▶ Your objective: Return every line of the material exactly.

▶ Records shown:
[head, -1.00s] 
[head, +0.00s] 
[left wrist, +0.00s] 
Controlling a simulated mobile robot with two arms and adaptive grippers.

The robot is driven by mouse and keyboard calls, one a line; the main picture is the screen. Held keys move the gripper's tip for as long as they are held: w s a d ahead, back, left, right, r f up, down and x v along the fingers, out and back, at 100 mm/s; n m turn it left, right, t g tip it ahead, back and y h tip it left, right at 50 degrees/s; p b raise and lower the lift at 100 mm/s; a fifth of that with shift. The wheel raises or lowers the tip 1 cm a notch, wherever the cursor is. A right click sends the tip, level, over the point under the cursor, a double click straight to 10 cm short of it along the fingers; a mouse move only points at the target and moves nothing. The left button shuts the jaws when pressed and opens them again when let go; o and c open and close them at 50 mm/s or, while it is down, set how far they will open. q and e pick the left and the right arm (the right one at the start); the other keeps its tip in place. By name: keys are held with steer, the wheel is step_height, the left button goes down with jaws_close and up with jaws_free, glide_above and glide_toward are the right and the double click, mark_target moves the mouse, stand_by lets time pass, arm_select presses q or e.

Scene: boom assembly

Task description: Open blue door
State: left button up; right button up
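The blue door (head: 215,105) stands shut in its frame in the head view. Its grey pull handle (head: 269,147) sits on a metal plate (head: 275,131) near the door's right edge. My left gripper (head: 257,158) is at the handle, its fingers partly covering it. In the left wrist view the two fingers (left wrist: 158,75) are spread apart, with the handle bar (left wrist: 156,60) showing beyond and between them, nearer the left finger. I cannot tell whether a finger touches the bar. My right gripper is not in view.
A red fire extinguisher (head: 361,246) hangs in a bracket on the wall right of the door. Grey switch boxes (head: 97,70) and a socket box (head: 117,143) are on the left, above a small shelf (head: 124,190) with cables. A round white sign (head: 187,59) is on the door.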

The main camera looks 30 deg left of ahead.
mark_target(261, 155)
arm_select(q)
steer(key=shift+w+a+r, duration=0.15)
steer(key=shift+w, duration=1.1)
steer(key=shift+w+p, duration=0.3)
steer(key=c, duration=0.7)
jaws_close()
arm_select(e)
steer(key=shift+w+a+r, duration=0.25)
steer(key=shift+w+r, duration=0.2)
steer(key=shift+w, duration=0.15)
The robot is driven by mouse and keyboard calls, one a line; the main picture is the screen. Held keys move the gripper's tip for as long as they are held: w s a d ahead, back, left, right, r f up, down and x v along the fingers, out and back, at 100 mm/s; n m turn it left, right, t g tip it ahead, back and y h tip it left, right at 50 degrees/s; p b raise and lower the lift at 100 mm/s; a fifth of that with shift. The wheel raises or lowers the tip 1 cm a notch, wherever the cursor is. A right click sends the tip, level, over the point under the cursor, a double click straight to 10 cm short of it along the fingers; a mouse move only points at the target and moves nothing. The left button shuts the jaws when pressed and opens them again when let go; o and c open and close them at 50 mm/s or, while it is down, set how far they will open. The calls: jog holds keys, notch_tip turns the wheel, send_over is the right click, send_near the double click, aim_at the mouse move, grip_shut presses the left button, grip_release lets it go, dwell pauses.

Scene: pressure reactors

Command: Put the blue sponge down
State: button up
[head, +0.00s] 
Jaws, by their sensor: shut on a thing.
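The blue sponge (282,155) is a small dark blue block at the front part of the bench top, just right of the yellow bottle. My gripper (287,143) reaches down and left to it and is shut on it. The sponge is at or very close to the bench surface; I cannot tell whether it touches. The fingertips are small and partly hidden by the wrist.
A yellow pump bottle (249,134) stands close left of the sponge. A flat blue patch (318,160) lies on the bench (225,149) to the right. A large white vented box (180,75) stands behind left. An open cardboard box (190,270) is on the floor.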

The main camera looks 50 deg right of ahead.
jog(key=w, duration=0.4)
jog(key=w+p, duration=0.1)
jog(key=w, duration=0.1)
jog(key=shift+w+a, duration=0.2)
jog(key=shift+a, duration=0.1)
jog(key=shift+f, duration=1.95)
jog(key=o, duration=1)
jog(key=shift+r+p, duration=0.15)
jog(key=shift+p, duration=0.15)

▶ Task result:
[head, -1.00s] 
[head, +0.00s] 
[left wrist, +0.00s] 
Controlling a simulated mobile robot with two arms and adaptive grippers.

The robot is driven by mouse and keyboard calls, one a line; the main picture is the screen. Held keys move the gripper's tip for as long as they are held: w s a d ahead, back, left, right, r f up, down and x v along the fingers, out and back, at 100 mm/s; n m turn it left, right, t g tip it ahead, back and y h tip it left, right at 50 degrees/s; p b raise and lower the lift at 100 mm/s; a fifth of that with shift. The wheel raises or lowers the tip 1 cm a notch, wherever the cursor is. A right click sends the tip, level, over the point under the cursor, a double click straight to 10 cm short of it along the fingers; a mouse move only points at the target and moves nothing. The left button shuts the jaws when pressed and opens them again when let go; o and c open and close them at 50 mm/s or, while it is down, set how far they will open. q and e pick the left and the right arm (the right one at the start); the other keeps its tip in place. By name: keys are held with steer, the wheel is step_height, the left button goes down with jaws_close and up with jaws_free, glide_above and glide_toward are the right and the double click, mark_target moves the mouse, stand_by lets time pass, arm_select presses q or e.

Scene: boom assembly

Task description: Open blue door
State: left button up; right button up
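The blue door (head: 215,105) stands shut in its frame in the head view. Its grey pull handle (head: 269,147) sits on a metal plate (head: 275,131) near the door's right edge. My left gripper (head: 257,158) is at the handle, its fingers partly covering it. In the left wrist view the two fingers (left wrist: 158,75) are spread apart, with the handle bar (left wrist: 156,60) showing beyond and between them, nearer the left finger. I cannot tell whether a finger touches the bar. My right gripper is not in view.
A red fire extinguisher (head: 361,246) hangs in a bracket on the wall right of the door. Grey switch boxes (head: 97,70) and a socket box (head: 117,143) are on the left, above a small shelf (head: 124,190) with cables. A round white sign (head: 187,59) is on the door.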

The main camera looks 30 deg left of ahead.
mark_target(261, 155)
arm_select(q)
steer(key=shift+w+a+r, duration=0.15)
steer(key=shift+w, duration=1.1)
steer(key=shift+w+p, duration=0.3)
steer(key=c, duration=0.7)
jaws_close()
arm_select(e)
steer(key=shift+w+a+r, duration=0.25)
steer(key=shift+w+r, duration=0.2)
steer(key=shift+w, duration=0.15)
The robot is driven by mouse and keyboard calls, one a line; the main picture is the screen. Held keys move the gripper's tip for as long as they are held: w s a d ahead, back, left, right, r f up, down and x v along the fingers, out and back, at 100 mm/s; n m turn it left, right, t g tip it ahead, back and y h tip it left, right at 50 degrees/s; p b raise and lower the lift at 100 mm/s; a fifth of that with shift. The wheel raises or lowers the tip 1 cm a notch, wherever the cursor is. A right click sends the tip, level, over the point under the cursor, a double click straight to 10 cm short of it along the fingers; a mouse move only points at the target and moves nothing. The left button shuts the jaws when pressed and opens them again when let go; o and c open and close them at 50 mm/s or, while it is down, set how far they will open. The calls: jog holds keys, notch_tip turns the wheel, send_over is the right click, send_near the double click, aim_at the mouse move, grip_shut presses the left button, grip_release lets it go, dwell pauses.

Scene: pressure reactors

Command: Put the blue sponge down
State: button up
[head, +0.00s] 
Jaws, by their sensor: shut on a thing.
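The blue sponge (282,155) is a small dark blue block at the front part of the bench top, just right of the yellow bottle. My gripper (287,143) reaches down and left to it and is shut on it. The sponge is at or very close to the bench surface; I cannot tell whether it touches. The fingertips are small and partly hidden by the wrist.
A yellow pump bottle (249,134) stands close left of the sponge. A flat blue patch (318,160) lies on the bench (225,149) to the right. A large white vented box (180,75) stands behind left. An open cardboard box (190,270) is on the floor.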

The main camera looks 50 deg right of ahead.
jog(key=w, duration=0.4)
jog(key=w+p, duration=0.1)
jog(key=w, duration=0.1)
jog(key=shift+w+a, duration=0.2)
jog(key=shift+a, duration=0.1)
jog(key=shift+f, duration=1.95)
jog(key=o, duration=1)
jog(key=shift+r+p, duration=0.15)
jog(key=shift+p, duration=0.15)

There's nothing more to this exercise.